#### [TASK]
Show every line that has the string "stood" in it.

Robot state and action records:
^^^^^^^^
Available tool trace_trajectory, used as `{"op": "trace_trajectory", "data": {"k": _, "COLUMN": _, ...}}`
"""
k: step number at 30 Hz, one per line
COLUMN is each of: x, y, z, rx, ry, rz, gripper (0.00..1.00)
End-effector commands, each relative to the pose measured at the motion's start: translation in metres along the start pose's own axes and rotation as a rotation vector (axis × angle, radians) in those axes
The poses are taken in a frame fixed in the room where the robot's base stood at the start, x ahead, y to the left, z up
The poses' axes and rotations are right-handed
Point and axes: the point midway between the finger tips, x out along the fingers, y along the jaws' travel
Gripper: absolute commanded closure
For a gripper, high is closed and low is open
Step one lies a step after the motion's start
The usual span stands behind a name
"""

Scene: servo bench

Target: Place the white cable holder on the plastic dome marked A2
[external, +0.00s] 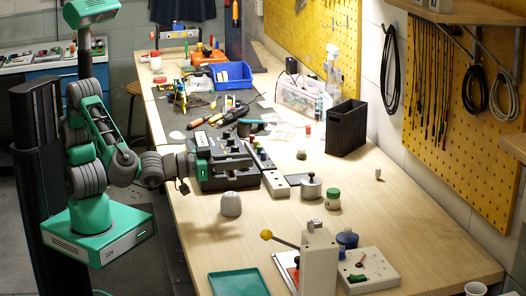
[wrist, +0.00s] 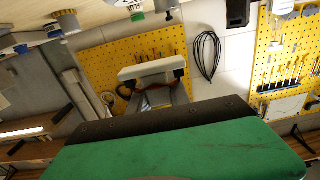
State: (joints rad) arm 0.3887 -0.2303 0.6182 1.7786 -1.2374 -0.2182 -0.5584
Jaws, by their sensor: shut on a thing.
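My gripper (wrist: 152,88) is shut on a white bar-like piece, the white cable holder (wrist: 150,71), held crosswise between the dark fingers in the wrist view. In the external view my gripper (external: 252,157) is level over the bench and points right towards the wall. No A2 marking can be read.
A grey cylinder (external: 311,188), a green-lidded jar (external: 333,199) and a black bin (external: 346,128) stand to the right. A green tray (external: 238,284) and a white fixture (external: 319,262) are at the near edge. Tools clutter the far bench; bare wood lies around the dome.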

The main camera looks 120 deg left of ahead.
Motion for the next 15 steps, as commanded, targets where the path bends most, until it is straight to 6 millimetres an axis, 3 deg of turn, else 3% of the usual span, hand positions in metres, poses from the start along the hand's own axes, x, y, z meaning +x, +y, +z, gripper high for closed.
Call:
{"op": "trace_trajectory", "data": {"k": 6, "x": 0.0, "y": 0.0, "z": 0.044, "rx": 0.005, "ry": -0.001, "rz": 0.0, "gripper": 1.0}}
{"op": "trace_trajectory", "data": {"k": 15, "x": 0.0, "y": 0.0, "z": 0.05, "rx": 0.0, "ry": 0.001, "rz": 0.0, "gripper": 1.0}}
^^^^^^^^
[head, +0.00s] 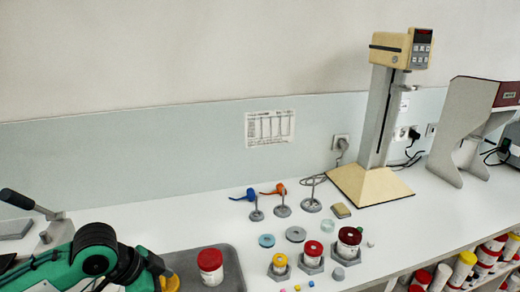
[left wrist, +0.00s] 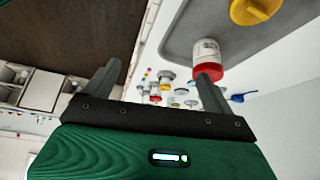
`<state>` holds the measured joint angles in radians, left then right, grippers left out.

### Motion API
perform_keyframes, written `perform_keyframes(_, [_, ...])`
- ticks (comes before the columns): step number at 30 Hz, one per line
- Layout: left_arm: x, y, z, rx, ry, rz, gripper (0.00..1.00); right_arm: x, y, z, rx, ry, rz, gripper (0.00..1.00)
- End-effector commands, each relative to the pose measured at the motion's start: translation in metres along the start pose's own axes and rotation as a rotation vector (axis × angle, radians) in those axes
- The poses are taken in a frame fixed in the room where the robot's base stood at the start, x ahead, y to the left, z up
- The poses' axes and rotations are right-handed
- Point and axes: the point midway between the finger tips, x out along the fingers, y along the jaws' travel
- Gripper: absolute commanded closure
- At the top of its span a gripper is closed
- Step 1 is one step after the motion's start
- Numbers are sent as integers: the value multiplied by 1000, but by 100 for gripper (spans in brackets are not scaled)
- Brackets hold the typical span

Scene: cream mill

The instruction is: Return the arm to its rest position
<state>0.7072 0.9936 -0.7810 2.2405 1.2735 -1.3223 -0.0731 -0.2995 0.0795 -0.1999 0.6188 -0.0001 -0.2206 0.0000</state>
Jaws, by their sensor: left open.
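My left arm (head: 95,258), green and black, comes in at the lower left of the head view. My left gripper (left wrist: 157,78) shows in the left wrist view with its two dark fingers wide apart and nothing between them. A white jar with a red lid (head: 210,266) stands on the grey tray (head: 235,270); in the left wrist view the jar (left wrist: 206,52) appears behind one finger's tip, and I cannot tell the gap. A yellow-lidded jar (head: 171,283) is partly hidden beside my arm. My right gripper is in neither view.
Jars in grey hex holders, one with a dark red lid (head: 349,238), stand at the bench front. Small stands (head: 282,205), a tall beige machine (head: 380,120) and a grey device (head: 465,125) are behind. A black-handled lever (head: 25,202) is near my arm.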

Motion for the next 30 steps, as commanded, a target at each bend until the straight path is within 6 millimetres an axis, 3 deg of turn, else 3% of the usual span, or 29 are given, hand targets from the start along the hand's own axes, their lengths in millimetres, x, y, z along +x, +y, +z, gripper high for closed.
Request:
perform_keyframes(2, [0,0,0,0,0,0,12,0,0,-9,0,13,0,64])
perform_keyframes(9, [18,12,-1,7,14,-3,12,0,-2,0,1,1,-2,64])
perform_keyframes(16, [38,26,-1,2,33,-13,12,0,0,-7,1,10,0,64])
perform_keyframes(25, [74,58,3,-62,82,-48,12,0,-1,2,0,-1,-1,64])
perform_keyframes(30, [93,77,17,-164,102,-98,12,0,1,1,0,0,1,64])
^^^^^^^^
#### [IN RESPONSE]
The poses are taken in a frame fixed in the room where the robot's base stood at the start, x ahead, y to the left, z up
- The poses are taken in a frame fixed in the room where the robot's base stood at the start, x ahead, y to the left, z up

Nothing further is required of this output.